A harder nut to crack is how to provide process heat from zero-emission sources. Industrial plants, in many cases, use copious amounts of energy in the form of heat to drive processes. Just think of all the exhaust stacks at an oil refinery. Presume plant owners want to go green. How should they do it? Two factors make this problem more difficult than renewable electricity. First, the heavy hitters for renewable generation, i.e. hydropower, wind power, and solar PV power, do not make heat. Second, thermal energy is not transported cheaply.
This post takes a quick look at using a high-temperature heat pump to generate heat for an industrial process. The company would contract for renewable electric power and then use it to drive this heat pump.
Let’s consider the case of providing zero-emissions heat to crude oil in a distillation column at an oil refinery and see what the options are. Assume we want a heat addition of 10MWth at 400°C. (400°C is from Gary et al. 10MWth is a round number.) Let’s assume a refinery that is located on the water for ship access and is located in a city to serve a customer base. It is connected to a gas pipeline and to a robust electric grid, and it has only small pieces of available land on site.

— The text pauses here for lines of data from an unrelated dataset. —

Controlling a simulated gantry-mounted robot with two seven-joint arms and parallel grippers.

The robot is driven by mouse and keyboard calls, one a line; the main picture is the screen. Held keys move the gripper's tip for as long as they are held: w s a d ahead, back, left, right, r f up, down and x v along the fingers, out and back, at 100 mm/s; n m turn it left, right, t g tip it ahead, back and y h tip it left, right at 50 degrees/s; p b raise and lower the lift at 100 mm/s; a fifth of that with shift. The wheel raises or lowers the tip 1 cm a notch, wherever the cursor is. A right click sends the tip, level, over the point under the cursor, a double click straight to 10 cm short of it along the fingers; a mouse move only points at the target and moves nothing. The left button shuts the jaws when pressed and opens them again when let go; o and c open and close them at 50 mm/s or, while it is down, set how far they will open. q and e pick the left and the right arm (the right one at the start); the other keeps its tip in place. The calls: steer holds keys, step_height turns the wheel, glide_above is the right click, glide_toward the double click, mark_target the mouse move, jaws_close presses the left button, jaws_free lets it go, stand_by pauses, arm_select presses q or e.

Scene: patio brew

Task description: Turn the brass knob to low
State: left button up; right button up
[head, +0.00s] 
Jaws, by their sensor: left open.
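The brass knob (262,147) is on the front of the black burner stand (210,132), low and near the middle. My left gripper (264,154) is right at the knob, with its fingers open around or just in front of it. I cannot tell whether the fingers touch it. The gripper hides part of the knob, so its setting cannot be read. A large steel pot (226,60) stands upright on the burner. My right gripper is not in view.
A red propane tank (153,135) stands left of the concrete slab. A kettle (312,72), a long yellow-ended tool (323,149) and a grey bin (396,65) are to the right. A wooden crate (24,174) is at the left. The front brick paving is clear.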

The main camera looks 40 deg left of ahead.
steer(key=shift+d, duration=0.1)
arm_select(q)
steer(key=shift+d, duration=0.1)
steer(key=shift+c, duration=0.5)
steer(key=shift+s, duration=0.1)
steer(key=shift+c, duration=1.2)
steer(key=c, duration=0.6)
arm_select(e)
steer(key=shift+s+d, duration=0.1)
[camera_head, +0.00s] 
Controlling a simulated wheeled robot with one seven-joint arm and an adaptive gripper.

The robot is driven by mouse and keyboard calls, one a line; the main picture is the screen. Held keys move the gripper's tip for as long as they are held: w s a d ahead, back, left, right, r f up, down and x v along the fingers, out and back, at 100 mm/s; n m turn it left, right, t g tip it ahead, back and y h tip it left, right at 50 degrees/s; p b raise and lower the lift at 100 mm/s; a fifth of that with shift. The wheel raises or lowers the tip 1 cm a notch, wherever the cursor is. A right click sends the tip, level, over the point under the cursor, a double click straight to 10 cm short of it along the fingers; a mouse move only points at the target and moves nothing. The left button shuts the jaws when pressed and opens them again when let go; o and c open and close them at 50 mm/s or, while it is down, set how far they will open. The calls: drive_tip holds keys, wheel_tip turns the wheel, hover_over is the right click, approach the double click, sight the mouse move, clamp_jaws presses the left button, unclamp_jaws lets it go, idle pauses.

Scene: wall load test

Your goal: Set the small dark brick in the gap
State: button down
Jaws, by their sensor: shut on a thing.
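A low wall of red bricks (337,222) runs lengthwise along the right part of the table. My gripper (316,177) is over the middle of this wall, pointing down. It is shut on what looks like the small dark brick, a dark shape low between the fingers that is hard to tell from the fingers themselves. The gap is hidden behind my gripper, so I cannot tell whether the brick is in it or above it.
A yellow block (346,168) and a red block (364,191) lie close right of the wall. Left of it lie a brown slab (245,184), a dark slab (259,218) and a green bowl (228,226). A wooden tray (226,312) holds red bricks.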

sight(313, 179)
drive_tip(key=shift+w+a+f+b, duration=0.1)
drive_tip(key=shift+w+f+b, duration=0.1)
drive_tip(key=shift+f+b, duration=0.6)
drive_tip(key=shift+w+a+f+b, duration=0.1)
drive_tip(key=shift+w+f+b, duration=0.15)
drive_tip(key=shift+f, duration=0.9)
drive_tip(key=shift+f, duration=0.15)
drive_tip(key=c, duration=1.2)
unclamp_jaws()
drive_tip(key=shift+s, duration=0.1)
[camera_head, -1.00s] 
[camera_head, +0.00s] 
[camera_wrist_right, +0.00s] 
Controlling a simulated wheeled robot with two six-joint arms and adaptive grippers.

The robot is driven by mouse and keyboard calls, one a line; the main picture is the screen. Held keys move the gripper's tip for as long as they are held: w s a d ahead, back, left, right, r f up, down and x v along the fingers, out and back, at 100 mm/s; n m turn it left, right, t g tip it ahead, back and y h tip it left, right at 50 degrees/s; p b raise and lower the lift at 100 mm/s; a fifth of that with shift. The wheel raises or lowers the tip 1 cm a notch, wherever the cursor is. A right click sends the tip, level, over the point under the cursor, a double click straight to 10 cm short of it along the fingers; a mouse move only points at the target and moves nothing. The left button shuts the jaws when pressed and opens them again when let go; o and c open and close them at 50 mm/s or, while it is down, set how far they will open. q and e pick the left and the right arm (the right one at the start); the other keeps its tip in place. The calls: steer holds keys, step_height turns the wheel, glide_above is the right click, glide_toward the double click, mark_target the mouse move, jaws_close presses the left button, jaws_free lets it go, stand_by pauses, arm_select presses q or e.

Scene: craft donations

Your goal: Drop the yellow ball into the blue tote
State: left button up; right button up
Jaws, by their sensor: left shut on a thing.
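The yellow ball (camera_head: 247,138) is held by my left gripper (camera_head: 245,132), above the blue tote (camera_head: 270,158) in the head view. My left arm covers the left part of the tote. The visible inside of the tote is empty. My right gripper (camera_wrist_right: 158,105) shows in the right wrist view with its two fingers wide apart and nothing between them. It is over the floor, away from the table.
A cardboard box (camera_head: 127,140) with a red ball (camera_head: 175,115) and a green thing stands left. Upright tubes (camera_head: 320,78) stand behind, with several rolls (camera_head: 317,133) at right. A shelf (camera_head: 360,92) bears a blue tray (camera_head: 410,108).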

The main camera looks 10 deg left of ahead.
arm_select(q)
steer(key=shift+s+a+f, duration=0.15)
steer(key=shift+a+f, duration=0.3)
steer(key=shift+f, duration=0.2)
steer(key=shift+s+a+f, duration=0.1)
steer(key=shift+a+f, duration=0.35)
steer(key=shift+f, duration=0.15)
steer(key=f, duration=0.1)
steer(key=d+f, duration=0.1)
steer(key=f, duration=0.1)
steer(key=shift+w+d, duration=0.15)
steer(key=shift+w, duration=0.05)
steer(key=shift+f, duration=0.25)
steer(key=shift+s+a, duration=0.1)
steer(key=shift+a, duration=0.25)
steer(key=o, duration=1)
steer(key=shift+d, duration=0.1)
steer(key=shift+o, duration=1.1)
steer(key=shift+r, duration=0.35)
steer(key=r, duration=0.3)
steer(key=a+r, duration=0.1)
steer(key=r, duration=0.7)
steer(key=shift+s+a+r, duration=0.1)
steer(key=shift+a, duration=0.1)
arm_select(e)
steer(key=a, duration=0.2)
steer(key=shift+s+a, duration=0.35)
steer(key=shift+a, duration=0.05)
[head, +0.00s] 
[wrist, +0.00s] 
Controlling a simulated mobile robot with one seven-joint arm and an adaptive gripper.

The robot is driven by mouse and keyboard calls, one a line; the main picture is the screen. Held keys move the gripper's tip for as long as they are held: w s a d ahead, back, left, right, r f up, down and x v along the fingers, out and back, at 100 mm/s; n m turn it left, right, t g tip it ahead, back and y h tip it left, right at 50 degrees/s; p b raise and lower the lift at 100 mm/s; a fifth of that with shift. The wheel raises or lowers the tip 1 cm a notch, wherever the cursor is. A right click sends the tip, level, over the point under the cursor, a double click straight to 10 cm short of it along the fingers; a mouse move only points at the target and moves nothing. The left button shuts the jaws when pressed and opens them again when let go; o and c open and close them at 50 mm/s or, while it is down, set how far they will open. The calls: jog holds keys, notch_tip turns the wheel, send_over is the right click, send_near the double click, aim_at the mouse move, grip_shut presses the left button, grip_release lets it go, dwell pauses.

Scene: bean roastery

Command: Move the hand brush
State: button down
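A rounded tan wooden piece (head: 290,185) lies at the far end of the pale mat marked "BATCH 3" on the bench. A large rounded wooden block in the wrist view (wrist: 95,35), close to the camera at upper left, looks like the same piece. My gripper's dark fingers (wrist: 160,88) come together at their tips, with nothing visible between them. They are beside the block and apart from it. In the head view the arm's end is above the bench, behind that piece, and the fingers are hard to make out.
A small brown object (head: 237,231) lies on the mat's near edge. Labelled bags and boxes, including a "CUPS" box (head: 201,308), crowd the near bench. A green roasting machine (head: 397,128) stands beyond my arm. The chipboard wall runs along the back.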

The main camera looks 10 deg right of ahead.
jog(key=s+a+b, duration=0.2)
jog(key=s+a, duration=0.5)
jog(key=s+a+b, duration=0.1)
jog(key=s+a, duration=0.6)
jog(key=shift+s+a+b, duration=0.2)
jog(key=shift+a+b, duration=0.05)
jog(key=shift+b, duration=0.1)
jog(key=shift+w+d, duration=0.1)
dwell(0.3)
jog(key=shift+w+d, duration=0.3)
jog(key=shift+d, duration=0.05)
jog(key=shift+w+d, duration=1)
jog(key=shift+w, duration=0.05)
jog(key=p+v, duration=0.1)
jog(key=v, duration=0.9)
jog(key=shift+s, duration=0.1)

Table 1 lists nine options for heat additions, although there are more. This post is going to cut to the chase and look at Options 1 and 2. The electricity options feature the advantage that the facility can contract for renewable, off-site power and can use existing power lines to bring it into the facility. These options do not create any new flow of fuel to the facility or new waste stream from the facility. Concentrated solar thermal with molten salt storage can work, but land is not available for a solar field in this coastal refinery case. Gasifying municipal solid waste into fuel gas is an emerging technology that uses a fuel people pay to get rid of. This option deserves attention but is out of scope for me today.

Option #1 Renewable Electricity, Resistance Heating
Option #1 is to contract for renewable electricity and then to use the electricity to directly heat the process stream, in this case crude oil. This would be similar to an electric water heater where an electric current passes through a heating element that is submerged in the process fluid. The capital cost is low since heat flux to the crude oil can be relatively high. This is also very energy efficient, say 95%. So, if 10MWth of heat are needed, 10.5MWe of electricity is used. The key issue is that electricity is expensive.
Option #2 Renewable Electricity, Heat Pump
This option is to use a Brayton cycle heat pump to convert electricity plus a low-temperature heat into high-temperature heat.
First, a heat pump is a thermodynamic process where mechanical power is used to drive heat from a cold source to a hot sink. It is the same overall concept as a refrigeration cycle. In a refrigerator, electricity drives a compressor in a thermodynamic cycle that transfers heat from the cold contents inside and dissipates it into the room air via the coils on the back of the refrigerator. Whereas a refrigerator focuses on the cold side, a heat pump focuses on the hot side. As another example, a residential heat pump water heater uses electricity to drive a cycle where heat is pulled from the room air and used to heat water. Rheem’s Hybrid Electric water heater uses 80% less electricity than a comparable Electric one.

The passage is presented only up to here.